Wednesday, September 28, 2005

Mad Farmers from Kentucky

The following piece was in one of our local free newspapers (the nougat). David is the local farmer who has graciously taken us in and is helping us make the connection between our food and farming. The title is a tip of the hat to a beautiful poem called Manifesto: The Mad Farmer Liberation Front by fellow Kentuckian Mr Wendell Berry.

Guest Opinion: A Mad Farmer Rants
By David Wagoner

More than 200 years ago, the northeastern corner of Kentucky’s Bluegrass region became home to my paternal ancestors. What followed is a fairly common family history for Nicholas Countians: generations of farmers worked hard to keep a foothold on marginal land, raised big families, and subsisted in much the same way their ancestors had back in the Old World.

During the second half of the 20th Century, all of this changed for my family. The continuity was broken. As it turned out, I grew up in Lexington, not on a farm. But I came into farming, and found a little farm that was once my ancestors’ stomping grounds. It is a good home, worthy of all the attention and labor I can put into it, and it provides me with a modest living.

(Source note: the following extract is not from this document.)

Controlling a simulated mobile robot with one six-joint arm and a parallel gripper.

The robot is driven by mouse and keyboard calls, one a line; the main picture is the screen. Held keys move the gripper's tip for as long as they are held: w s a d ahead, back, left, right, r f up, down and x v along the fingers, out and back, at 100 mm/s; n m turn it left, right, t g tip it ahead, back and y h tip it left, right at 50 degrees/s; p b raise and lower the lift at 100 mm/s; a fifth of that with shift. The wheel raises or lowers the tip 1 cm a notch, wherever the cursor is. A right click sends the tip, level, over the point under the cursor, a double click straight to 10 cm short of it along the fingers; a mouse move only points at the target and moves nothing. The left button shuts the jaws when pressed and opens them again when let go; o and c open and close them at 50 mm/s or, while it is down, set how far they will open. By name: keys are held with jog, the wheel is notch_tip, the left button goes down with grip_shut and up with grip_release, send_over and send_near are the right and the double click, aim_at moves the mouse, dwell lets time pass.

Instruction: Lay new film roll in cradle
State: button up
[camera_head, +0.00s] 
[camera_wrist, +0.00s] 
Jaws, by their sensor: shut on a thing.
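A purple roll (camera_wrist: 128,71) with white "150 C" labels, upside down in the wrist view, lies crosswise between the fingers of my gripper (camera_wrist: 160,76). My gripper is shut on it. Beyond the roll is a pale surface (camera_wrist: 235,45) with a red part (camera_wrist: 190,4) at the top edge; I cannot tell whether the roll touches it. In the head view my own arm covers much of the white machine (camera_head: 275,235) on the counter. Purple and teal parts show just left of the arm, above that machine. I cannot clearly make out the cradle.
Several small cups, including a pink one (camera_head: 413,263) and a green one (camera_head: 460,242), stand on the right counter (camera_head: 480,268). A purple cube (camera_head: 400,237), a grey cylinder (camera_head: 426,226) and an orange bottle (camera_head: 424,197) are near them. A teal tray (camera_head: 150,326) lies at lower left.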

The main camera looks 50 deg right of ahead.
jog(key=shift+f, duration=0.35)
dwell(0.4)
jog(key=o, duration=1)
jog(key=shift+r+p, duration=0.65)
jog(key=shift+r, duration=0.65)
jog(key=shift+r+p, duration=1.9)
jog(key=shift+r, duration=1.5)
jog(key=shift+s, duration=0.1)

The greatest hope I have is to farm here sustainably, improving the land and our farming methods as we go, ultimately leaving the place better than we found it. This is often a terribly lonely task. As I toil in the field, or walk along trails on the farm, or wade in the creek, year by year, a thought repeatedly comes back to me: more people who eat to stay alive and healthy must participate in this effort to care for the land, so that it will continue to provide for us.

In our wealthy nation, less than two in a hundred people are farmers. Most are overworked and underpaid. In the name of providing cheap food, conventional farmers are charged with the horrendous tasks of tearing apart the land, chemicalizing it, polluting the water that washes over it and carries away the topsoil. The great majority of Americans never lift a finger to plant a seed or pick a fruit or gather an egg or stick a pig. But what is much worse, an insidious threat to our survival, is that more and more people are willing to give not even a moment’s thought to the origins of their food, and the requirements—nowadays destructive almost without exception—of creating it. In today’s agriculture, especially in the U.S., economies of scale are working against nature’s economy. The stakes get ever higher, farms get bigger, multinational agribusiness corporations consume one another. Conscientious consumers beware: food brands that bear the label “USDA Organic” are not immune to this trend towards unsustainable agribusiness.

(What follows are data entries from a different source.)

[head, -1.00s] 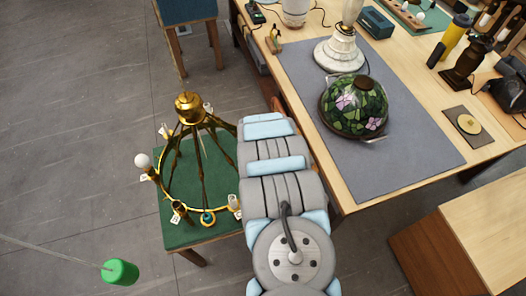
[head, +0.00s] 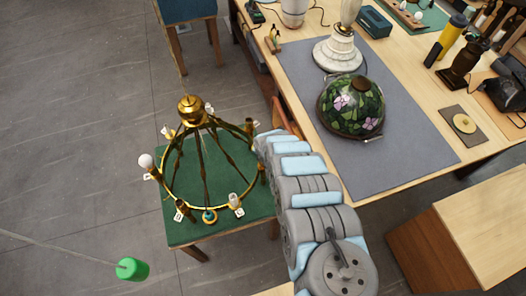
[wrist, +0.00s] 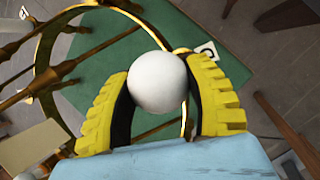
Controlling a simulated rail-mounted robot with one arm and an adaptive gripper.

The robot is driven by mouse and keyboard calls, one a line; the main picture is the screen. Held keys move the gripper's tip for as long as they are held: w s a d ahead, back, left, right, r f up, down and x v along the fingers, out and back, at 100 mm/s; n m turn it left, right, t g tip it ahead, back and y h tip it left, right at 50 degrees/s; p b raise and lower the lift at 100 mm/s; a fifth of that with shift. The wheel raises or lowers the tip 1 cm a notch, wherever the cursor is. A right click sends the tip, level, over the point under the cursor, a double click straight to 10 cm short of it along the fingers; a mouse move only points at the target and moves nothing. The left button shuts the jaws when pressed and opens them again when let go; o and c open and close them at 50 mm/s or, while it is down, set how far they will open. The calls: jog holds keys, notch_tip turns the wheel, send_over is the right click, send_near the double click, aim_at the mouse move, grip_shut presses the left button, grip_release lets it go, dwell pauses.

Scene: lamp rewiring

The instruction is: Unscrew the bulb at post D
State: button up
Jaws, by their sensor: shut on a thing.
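A letter tag (wrist: 207,50) shows just beyond the bulb, too blurred to read surely. In the head view my gripper is hidden by my arm, at the chandelier's right side.
The workbench (head: 420,100) at the right holds a grey mat (head: 400,150), a stained-glass shade (head: 352,105) and a white lamp base (head: 337,52). A green cylinder (head: 132,269) hangs on a cord at lower left. The floor to the left is open.

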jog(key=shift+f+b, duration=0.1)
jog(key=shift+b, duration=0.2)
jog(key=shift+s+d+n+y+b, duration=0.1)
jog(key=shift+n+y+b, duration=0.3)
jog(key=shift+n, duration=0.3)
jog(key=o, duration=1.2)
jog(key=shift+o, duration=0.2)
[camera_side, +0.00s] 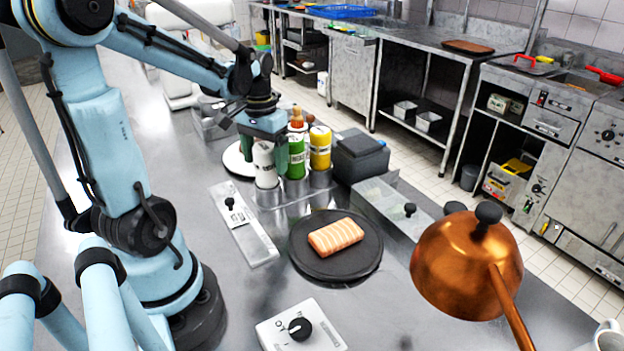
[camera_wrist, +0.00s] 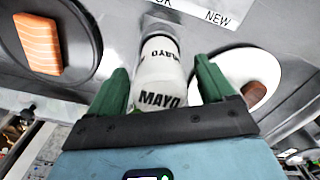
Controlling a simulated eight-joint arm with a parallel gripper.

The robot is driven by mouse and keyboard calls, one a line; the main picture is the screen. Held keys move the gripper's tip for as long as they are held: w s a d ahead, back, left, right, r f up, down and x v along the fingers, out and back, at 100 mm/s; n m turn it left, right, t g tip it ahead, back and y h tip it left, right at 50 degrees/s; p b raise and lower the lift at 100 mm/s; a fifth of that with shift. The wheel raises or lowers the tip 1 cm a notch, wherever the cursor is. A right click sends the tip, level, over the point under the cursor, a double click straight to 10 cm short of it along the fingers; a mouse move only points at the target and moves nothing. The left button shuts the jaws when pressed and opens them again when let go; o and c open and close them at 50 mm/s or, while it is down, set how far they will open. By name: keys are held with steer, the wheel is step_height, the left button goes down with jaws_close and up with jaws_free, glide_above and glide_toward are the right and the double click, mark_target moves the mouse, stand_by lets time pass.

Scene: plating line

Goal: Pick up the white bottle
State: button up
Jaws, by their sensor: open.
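The white bottle (camera_side: 264,165) stands upright in a metal holder, beside a green bottle (camera_side: 296,156) and a yellow bottle (camera_side: 320,147). In the wrist view the white bottle (camera_wrist: 162,75) reads MAYO and sits between the two green fingers of my gripper (camera_wrist: 160,92). My gripper (camera_side: 262,150) is open around its upper part, with a gap visible on the right side. Whether a finger touches the bottle cannot be told. In the side view, the fingers are partly hidden by the bottles.
A black round plate (camera_side: 365,262) with a salmon piece (camera_side: 336,236) lies in front of the bottles. A dark box (camera_side: 361,160) and lidded metal container (camera_side: 385,205) flank the holder. A white plate (camera_side: 232,160) lies behind it.

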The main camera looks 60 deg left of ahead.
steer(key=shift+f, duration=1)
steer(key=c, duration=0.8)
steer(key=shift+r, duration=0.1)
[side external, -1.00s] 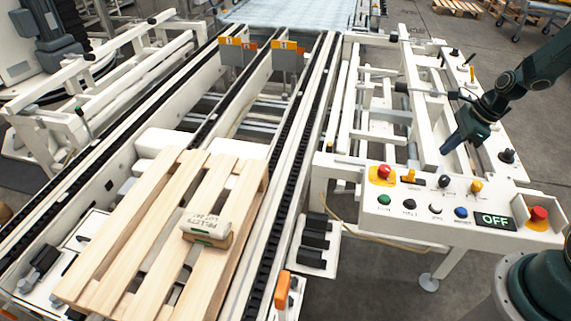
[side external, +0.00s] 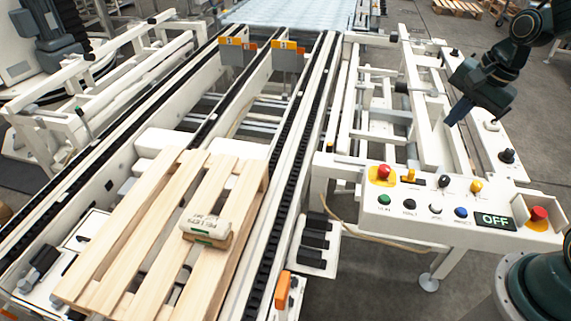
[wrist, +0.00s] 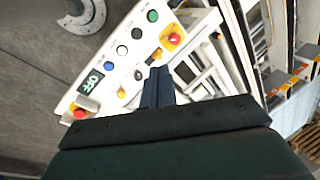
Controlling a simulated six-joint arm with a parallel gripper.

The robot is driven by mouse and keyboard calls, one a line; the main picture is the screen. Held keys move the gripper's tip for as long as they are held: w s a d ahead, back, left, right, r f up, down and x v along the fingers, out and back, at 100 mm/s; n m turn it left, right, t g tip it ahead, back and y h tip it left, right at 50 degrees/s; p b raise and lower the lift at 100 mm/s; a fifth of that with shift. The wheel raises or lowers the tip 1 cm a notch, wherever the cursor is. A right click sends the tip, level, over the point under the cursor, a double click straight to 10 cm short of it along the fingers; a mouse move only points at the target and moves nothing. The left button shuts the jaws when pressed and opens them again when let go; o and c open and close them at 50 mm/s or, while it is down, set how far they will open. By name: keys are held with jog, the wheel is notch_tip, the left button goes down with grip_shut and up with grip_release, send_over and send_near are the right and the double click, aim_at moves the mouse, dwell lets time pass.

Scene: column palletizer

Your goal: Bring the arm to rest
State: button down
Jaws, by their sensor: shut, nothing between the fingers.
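My gripper (side external: 455,112) is shut and empty. It hangs in the air above the white frame behind the control panel, at the right of the side view. In the wrist view the shut blue fingers (wrist: 158,75) point toward the panel. The control panel (side external: 375,222) carries several buttons and a small display reading OFF (side external: 494,220). The display also shows in the wrist view (wrist: 91,81). Nothing touches my fingers.
A wooden pallet (side external: 112,263) lies on the conveyor at the left, with a labelled pellet bag (side external: 206,225) on it. The air above the conveyor is free.

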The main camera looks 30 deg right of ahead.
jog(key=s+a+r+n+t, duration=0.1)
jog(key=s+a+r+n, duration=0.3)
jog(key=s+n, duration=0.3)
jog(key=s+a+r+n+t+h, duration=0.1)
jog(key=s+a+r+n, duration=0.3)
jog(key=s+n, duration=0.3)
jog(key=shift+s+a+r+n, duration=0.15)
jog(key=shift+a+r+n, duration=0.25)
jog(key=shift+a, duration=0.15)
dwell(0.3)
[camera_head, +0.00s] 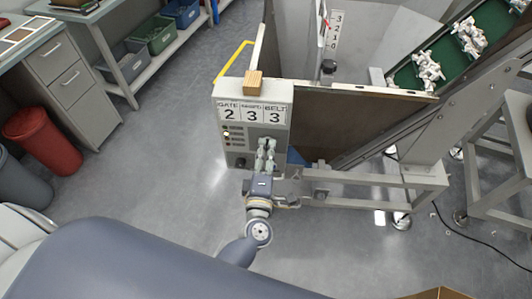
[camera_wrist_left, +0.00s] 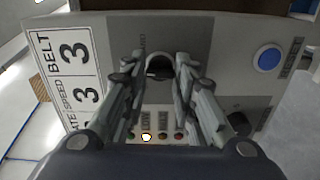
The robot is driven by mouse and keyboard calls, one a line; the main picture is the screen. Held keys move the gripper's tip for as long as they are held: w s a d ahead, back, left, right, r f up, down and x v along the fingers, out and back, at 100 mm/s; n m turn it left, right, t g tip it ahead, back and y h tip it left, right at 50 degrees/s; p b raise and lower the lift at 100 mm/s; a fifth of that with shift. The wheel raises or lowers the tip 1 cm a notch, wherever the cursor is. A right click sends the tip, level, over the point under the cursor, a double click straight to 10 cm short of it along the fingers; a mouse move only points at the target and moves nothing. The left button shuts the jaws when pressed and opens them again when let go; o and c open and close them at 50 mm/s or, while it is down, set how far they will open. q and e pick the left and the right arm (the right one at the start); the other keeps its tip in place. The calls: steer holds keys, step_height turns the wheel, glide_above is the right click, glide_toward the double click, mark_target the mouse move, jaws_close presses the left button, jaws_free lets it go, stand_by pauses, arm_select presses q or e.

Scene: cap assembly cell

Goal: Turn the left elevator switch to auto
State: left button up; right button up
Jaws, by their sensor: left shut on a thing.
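A grey control box (camera_head: 281,97) carries the labels GATE 2, SPEED 3 and BELT 3. My left gripper (camera_head: 266,143) is in front of its panel, shut on a black rotary switch knob (camera_wrist_left: 160,66) that sits between the two fingertips (camera_wrist_left: 160,72) in the left wrist view. The fingers largely hide this knob in the head view, and the setting it points to cannot be read. A second black knob (camera_wrist_left: 238,122) is on the panel's lower left, also visible in the head view (camera_head: 240,162). My right gripper is in neither view.
A blue button (camera_wrist_left: 268,57) and a row of small lamps, one brightly lit (camera_wrist_left: 146,137), are on the same panel. A wooden block (camera_head: 253,82) tops the box. A green conveyor (camera_head: 455,62) with white parts rises at right. Open floor lies left.

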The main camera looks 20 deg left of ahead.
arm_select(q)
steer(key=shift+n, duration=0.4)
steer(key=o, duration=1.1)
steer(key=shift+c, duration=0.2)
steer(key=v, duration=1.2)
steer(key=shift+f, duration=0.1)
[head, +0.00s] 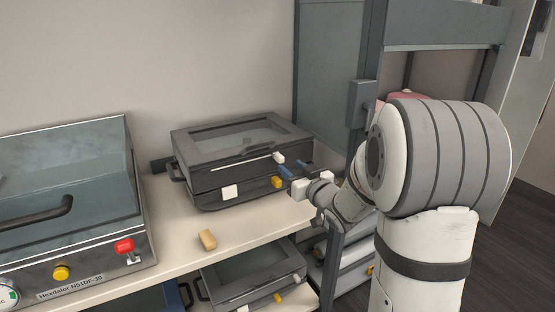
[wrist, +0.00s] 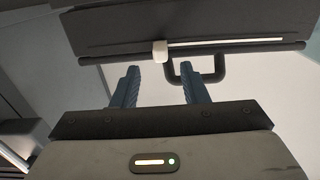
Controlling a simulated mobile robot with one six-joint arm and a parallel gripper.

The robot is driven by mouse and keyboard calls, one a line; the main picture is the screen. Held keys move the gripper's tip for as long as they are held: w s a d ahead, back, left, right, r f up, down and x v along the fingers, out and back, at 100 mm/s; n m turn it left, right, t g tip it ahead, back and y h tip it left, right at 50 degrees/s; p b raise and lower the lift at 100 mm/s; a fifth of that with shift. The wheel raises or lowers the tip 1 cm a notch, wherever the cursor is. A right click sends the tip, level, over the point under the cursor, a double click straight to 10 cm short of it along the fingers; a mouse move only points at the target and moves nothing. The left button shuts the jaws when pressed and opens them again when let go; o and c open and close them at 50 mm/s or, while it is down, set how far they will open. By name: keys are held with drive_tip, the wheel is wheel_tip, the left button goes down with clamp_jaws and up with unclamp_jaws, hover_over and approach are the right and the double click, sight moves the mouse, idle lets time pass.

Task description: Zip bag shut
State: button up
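The bag (head: 215,178) is a dark grey, box-shaped case with a clear window on top, lying on the shelf in the head view. A white zip line runs along its front edge, with a white slider (head: 278,158) at the line's right end. In the wrist view the slider (wrist: 160,52) sits at the left end of the white line on the bag (wrist: 110,28). My gripper (wrist: 159,72) is open and empty, its two blue fingers apart. The slider shows just beyond the fingertips, between them in the picture. In the head view my gripper (head: 287,176) is at the bag's right front corner.
A machine with a glass lid (head: 70,190) and a red switch stands left on the shelf (head: 175,225). Another dark case (head: 255,270) is below. A grey cabinet frame (head: 335,70) rises behind my arm.

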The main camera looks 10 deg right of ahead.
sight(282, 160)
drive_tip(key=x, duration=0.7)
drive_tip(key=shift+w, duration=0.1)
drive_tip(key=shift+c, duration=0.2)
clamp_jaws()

What can we do to change this trend? Seek out land to get to know, and grow something on it—in your own yard, in a community garden, on a farm. Volunteer. Work. Use your weekends, use vacation time. Buy locally, eat seasonally, yes, but go further than that. Get to know your source more intimately. Realize that most farmers who are working towards farming in nature’s image—sustainably, organically—are earning so little pay for their efforts that they themselves are virtually volunteering on their own land in the name of good stewardship and good food. Many have bypassed lucrative careers in town to spend lifetimes working the land for little in return beyond knowing that their small piece of the wondrous blue-green earth is staying productive and healthy. They could easily fail without your support. Many already have. There have been days when I have felt ready to give up, and a couple of hours’ help on the farm from a customer has lifted my spirits and renewed my will to go on.

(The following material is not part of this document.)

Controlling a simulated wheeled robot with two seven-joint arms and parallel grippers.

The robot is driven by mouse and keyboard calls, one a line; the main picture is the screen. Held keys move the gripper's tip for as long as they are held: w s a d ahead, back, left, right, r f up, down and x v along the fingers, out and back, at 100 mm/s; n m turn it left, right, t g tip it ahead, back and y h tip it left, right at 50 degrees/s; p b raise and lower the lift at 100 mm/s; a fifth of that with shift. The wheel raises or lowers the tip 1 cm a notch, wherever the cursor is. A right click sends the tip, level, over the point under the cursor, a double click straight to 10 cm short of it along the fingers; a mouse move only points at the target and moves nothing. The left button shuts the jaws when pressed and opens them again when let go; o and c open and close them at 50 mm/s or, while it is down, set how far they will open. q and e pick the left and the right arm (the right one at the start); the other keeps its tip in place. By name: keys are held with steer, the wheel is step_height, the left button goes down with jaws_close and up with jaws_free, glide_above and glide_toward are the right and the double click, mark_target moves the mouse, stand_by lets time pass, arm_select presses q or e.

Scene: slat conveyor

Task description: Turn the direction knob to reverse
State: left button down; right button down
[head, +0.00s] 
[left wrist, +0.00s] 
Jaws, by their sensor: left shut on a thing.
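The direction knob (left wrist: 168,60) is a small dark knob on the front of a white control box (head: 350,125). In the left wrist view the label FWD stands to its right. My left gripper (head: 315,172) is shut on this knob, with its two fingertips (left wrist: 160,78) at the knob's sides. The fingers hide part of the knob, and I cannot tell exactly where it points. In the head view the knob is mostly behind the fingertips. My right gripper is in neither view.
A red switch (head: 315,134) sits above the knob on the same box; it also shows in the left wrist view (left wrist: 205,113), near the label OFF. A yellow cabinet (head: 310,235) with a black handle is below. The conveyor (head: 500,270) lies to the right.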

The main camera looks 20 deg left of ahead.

Action may seem to be optional now. But the writing is large on the wall that it will take more than two people in a hundred to work the land, to know the land, in order for us all to be fed. More of us must step back from the hyper-stimulation and over-mediation of what now passes for normal life.

We presently have the great luxury of easing back toward a sustainable, local and land-based economy. In decades to come, the urgency of this transition, likely forced by a scarcity of petroleum and clean water, will make for a less comfortable, if not calamitous, transition to a more sane way of life.

This is not a mess for future generations to clean up. This is ours. The time is now. Let’s get in touch with our inner Mad Farmer and get to real work.